• [EXERCISE GOAL]:
Extract the full listing verbatim and drop any pictures from your copy.

____ COLLECTED MATERIAL

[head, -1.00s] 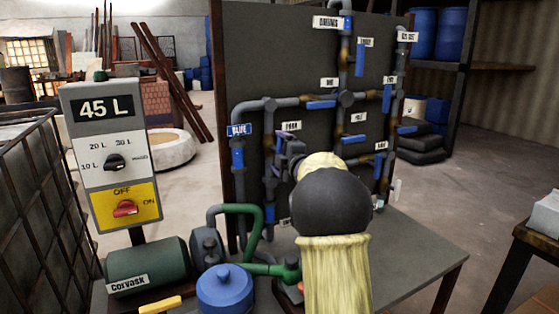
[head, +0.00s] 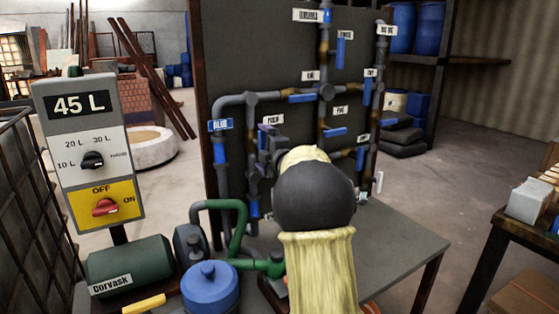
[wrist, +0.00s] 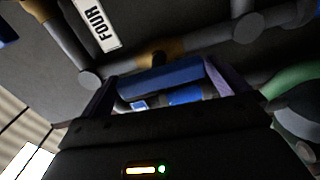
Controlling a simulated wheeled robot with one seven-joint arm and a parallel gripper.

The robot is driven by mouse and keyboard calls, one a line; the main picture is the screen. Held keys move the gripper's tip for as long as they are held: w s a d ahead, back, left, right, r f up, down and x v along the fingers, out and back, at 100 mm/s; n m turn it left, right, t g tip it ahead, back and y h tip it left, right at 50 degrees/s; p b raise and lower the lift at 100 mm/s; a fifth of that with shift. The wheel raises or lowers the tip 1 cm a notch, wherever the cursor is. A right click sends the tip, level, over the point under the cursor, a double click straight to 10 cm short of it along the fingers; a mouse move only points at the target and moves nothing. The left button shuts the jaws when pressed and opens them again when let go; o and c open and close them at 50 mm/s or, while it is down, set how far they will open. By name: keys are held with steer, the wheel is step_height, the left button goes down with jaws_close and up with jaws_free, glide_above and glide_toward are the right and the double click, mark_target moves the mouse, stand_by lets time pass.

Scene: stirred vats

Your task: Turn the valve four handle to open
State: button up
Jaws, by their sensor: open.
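The valve four handle is a blue bar (wrist: 160,76) in the wrist view, under the white label FOUR (wrist: 96,22). It lies across the gap of my gripper (wrist: 160,84), one finger near each end. The jaws are open; whether either finger touches the handle I cannot tell. Another blue piece lies behind the bar. In the head view my gripper (head: 272,148) is at the pipe panel (head: 285,70), just below a small white label (head: 271,119). My arm and the gripper hide most of that valve there.
A control box reading 45 L (head: 82,105) stands left, by a green pump (head: 130,266) and blue-lidded vessel (head: 209,287). Other blue handles, such as one (head: 301,98) to the upper right, sit on nearby pipes. The table's right side (head: 395,240) is clear.

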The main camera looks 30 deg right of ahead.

________

• [SOLUTION FOR THIS PROBLEM]:
[head, -1.00s] 
[head, +0.00s] 
[wrist, +0.00s] 
Controlling a simulated wheeled robot with one seven-joint arm and a parallel gripper.

The robot is driven by mouse and keyboard calls, one a line; the main picture is the screen. Held keys move the gripper's tip for as long as they are held: w s a d ahead, back, left, right, r f up, down and x v along the fingers, out and back, at 100 mm/s; n m turn it left, right, t g tip it ahead, back and y h tip it left, right at 50 degrees/s; p b raise and lower the lift at 100 mm/s; a fifth of that with shift. The wheel raises or lowers the tip 1 cm a notch, wherever the cursor is. A right click sends the tip, level, over the point under the cursor, a double click straight to 10 cm short of it along the fingers; a mouse move only points at the target and moves nothing. The left button shuts the jaws when pressed and opens them again when let go; o and c open and close them at 50 mm/s or, while it is down, set how far they will open. By name: keys are held with steer, the wheel is step_height, the left button goes down with jaws_close and up with jaws_free, glide_above and glide_toward are the right and the double click, mark_target moves the mouse, stand_by lets time pass.

Scene: stirred vats

Your task: Turn the valve four handle to open
State: button up
Jaws, by their sensor: open.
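The valve four handle is a blue bar (wrist: 160,76) in the wrist view, under the white label FOUR (wrist: 96,22). It lies across the gap of my gripper (wrist: 160,84), one finger near each end. The jaws are open; whether either finger touches the handle I cannot tell. Another blue piece lies behind the bar. In the head view my gripper (head: 272,148) is at the pipe panel (head: 285,70), just below a small white label (head: 271,119). My arm and the gripper hide most of that valve there.
A control box reading 45 L (head: 82,105) stands left, by a green pump (head: 130,266) and blue-lidded vessel (head: 209,287). Other blue handles, such as one (head: 301,98) to the upper right, sit on nearby pipes. The table's right side (head: 395,240) is clear.

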The main camera looks 30 deg right of ahead.

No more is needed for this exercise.